El tipo afable y sonriente, el político “moderado” que tomó posesión apenas el pasado diciembre, se ha vuelto un presidente malencarado, intolerante y empecinado en una cuarentena imposible. Huérfano de ideas e irascible ante la menor crítica a su gestión, da toda la sensación de ser hoy un hombre intratable. Como a Gollum, el personaje de JRR Tolkien que logra a través de un tercero hacerse del “anillo único” que confiere todo el poder pero el anillo lo termina poseyendo a él y convirtiendo en un ser despreciable, a Alberto el poder parece haberlo transformado por completo.

Ha descalificado una y otra vez a sus críticos de “odiadores seriales”, “necios” y ahora, inopinadamente, de “terraplanistas”. Se preguntará usted por qué el presidente argentino percibe a sus detractores como pre-eratostianos. Me temo que ahí no puedo ayudarlo; para mí también es un misterio. Aunque es fácil adivinar que el insólito calificativo forma parte de su maniqueísmo delirante.

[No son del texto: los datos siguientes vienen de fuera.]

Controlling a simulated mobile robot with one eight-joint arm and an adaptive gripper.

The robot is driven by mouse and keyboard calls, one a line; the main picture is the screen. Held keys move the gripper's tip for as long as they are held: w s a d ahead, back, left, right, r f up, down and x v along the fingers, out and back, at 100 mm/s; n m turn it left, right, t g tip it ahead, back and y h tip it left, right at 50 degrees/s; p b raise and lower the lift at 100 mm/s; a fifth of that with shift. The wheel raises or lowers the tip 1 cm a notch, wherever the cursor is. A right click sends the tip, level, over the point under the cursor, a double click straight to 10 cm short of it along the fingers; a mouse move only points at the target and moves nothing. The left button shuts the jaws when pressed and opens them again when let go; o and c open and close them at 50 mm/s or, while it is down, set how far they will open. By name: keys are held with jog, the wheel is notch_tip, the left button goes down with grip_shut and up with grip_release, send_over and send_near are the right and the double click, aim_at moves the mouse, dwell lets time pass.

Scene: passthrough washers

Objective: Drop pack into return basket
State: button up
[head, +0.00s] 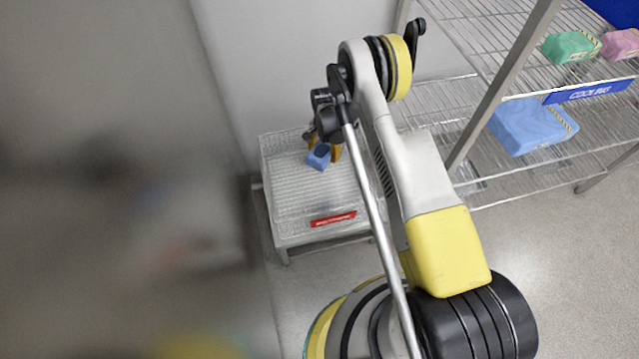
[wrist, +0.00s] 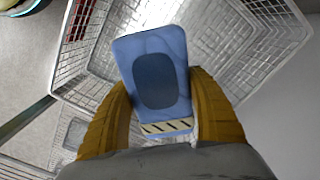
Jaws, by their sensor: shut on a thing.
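The pack (head: 319,156) is small and blue, with a darker blue patch on its face. In the wrist view the pack (wrist: 155,75) shows a striped yellow-and-black strip at its near end. My gripper (head: 327,146) is shut on it, with a yellow finger on each side in the wrist view (wrist: 160,112). The return basket (head: 290,200) is a white wire basket with a red label on its front. In the head view the pack appears over the basket's back part. The wrist view shows the basket's wire wall (wrist: 265,40) around and beneath the pack, which looks held above the basket floor.
A wire rack (head: 475,95) stands at the right. It holds a large blue pack (head: 530,125), a green pack (head: 571,46) and a pink pack (head: 620,44), with a blue "COOLING" label (head: 588,92). A wall is behind the basket. A blurred dark shape fills the left.

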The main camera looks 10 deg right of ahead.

Al mismo tiempo, sigue planteando unos dilemas de falsa oposición que ya son un ultraje a la inteligencia. Cuando su absurda dicotomía discurría entre la salud y la economía, decía, ante la incredulidad de propios y extraños: “Prefiero tener 10% más de pobres que 100.000 muertos”. Luego, cuando la caprichosa disyuntiva era trasladada a “salud versus libertad”, el mantra era “para tener libertad, primero hay que estar vivo”. Y él creía que estaba diciendo una genialidad. Ahora el dilema lo ha planteado entre la salud y el derecho a la protesta.

El lunes, ante la marcha multitudinaria en varias ciudades del país contra la reforma judicial y las medidas más autoritarias de su gobierno, Alberto dijo que se trataba de “una invitación al contagio” y mintió descaradamente que había habido “enfermos y muertos por las marchas anteriores”.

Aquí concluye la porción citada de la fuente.